═══ Excerpted data ═══
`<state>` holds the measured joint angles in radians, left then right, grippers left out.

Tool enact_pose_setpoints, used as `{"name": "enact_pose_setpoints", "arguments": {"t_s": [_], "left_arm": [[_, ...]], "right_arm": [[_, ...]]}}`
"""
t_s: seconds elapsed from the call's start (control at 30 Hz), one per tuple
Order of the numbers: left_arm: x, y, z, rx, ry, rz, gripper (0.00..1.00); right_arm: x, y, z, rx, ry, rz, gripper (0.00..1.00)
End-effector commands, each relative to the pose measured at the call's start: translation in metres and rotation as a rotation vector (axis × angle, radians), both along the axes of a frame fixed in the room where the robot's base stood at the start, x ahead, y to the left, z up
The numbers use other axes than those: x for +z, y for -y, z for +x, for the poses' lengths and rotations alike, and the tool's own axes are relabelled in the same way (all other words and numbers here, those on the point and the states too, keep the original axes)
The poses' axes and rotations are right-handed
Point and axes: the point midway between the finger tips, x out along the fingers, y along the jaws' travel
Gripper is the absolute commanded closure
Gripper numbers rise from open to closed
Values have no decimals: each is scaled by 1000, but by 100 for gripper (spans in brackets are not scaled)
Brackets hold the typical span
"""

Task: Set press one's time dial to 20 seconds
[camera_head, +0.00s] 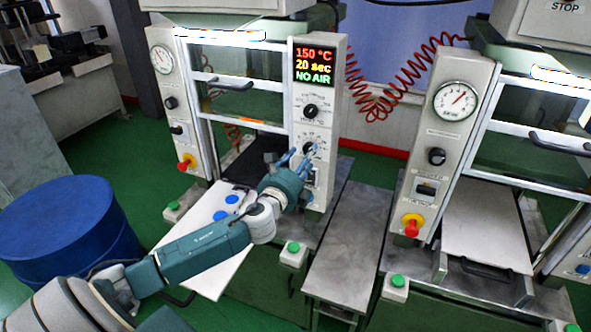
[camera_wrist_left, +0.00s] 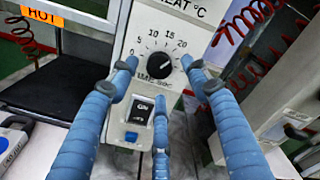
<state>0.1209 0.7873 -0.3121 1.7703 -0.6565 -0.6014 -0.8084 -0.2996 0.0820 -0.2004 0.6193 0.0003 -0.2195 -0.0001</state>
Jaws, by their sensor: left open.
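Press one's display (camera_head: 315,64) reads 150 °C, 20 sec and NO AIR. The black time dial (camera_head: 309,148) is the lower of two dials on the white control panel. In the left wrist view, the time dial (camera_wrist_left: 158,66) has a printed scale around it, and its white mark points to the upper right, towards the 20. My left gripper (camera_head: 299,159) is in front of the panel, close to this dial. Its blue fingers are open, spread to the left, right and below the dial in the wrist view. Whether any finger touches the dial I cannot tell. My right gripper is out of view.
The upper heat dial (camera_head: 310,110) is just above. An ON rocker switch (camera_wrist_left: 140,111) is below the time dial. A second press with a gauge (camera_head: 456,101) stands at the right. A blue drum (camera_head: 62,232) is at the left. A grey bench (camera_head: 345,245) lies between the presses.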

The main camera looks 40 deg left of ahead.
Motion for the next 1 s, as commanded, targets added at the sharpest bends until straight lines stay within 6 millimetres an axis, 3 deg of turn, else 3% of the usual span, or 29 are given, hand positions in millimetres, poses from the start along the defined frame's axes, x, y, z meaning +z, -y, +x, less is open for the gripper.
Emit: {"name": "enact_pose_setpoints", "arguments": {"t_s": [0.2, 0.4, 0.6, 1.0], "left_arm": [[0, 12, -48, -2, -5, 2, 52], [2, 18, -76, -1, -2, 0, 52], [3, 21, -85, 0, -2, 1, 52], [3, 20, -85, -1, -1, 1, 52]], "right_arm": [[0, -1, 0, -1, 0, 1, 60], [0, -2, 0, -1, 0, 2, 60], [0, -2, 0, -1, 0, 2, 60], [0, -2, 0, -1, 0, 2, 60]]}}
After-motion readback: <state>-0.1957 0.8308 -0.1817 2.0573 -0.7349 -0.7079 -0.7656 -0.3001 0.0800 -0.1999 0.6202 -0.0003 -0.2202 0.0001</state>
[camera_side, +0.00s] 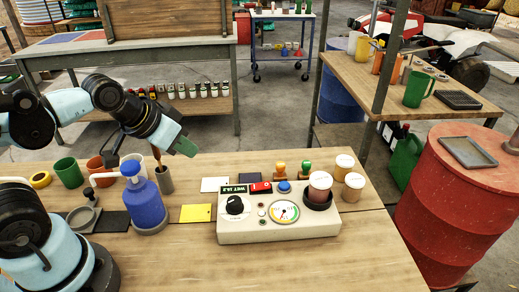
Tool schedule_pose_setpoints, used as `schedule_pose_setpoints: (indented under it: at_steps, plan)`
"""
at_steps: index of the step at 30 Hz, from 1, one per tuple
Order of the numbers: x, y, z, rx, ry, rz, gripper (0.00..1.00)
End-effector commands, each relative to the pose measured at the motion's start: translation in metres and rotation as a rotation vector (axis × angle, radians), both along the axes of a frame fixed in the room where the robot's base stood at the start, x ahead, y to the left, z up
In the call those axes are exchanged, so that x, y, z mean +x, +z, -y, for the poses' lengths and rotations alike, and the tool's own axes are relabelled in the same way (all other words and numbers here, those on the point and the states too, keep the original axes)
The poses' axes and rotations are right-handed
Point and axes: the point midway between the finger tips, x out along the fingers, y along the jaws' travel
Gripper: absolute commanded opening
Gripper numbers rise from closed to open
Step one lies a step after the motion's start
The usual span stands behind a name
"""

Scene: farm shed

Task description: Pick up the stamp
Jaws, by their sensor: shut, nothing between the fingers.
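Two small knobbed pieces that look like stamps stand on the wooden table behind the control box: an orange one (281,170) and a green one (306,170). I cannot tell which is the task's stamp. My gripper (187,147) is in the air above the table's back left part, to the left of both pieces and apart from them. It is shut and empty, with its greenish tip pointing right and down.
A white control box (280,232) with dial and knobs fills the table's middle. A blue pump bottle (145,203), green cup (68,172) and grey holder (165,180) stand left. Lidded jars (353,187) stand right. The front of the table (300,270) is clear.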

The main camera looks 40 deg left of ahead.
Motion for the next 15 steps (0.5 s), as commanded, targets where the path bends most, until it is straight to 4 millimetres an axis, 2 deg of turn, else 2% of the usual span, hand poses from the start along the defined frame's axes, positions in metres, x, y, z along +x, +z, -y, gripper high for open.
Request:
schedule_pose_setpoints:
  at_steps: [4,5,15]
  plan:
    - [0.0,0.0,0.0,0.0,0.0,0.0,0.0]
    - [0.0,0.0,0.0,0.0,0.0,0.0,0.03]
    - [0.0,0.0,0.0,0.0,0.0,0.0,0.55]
═══
═══ Excerpted data ═══
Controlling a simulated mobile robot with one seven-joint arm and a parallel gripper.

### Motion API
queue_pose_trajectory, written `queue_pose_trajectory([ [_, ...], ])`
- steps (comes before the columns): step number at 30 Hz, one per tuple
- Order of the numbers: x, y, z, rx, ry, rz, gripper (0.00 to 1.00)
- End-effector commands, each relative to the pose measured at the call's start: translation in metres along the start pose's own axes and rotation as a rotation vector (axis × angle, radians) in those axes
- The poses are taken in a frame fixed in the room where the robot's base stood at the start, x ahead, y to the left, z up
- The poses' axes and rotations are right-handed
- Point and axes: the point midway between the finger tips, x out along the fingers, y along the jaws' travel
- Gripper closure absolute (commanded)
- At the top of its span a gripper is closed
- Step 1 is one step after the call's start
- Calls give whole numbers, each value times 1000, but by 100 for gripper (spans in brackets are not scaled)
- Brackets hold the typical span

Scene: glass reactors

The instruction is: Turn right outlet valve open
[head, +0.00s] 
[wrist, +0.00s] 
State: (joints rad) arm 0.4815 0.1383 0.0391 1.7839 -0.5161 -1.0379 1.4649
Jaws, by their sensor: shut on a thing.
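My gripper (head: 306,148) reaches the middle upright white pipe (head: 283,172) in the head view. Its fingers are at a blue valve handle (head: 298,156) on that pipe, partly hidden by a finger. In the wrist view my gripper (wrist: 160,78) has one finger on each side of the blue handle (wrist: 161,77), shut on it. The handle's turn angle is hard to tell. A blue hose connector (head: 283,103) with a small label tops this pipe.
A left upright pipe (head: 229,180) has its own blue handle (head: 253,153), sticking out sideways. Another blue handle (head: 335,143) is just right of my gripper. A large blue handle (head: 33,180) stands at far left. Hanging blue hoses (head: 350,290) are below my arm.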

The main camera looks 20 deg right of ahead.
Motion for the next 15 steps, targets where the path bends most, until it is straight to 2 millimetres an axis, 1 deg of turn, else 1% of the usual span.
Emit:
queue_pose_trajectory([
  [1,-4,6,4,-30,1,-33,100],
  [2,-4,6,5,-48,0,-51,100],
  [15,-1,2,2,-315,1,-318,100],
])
═══
**Work to complete:**
Scan the listing above and copy all lines containing the word "tuple".

**Result of the task:**
t_s: seconds elapsed from the call's start (control at 30 Hz), one per tuple
at_steps: index of the step at 30 Hz, from 1, one per tuple
- steps (comes before the columns): step number at 30 Hz, one per tuple

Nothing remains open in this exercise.